Investors and asset managers expected unusual volatility in the stock market on Friday, especially near the close, in preparation for Tesla’s addition to the S&P 500 early Monday.
All the S&P 500 index mutual funds and ETFs were set to rush in and buy Tesla (TSLA), which will be the largest stock by market capitalization ever to be added to the index.
At $645 per share on Thursday, Tesla was the seventh largest stock by market cap after Apple, Microsoft, Amazon, Facebook and Alphabet’s two share classes, placing just above Berkshire Hathaway B shares (BRK-B).
“This is the largest issue we have ever put into the index and it will disrupt the market the most,” said Howard Silverblatt, senior index analyst, product management, at S&P Dow Jones Indices, which constructs the S&P 500 index, on Thursday.
On Friday, Tesla’s shares closed at $695. This represents a gain of 731% so far this year, reports Bloomberg, which notes that the stock has soared 70% since its inclusion in the S&P was announced in November.
The jump in the share price on Friday pushed Tesla CEO Elon Musk’s net worth up some $9 billion to $167.3 billion, according to the Bloomberg Billionaires Index.

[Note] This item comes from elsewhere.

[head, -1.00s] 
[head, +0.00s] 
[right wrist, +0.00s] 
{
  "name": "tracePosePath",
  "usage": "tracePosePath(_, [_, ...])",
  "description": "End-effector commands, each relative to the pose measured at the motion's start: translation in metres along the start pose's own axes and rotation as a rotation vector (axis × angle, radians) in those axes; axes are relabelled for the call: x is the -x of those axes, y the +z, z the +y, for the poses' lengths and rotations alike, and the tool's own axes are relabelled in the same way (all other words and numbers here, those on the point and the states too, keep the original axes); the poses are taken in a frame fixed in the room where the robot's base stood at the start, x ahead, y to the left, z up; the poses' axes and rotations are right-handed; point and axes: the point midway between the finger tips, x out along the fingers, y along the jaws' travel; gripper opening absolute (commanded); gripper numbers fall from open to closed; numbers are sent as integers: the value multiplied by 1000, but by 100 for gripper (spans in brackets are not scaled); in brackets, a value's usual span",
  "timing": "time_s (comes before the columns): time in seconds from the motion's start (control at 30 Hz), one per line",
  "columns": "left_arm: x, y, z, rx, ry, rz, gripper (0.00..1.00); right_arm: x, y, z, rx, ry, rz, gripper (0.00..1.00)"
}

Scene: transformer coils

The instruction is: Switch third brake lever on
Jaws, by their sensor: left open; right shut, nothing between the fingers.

Musk’s personal fortune has risen $139.7 billion in 2020.
Index managers were expected to spend approximately $80 billion to buy Tesla shares that day — an “an enormous amount” — and sell shares of other stocks to finance the purchase, explained Silverblatt.
Moreover, it was anticipated that they would be buying shares from hedge funds, other investors and traders who have stockpiled Tesla shares and were looking to get the highest price they can.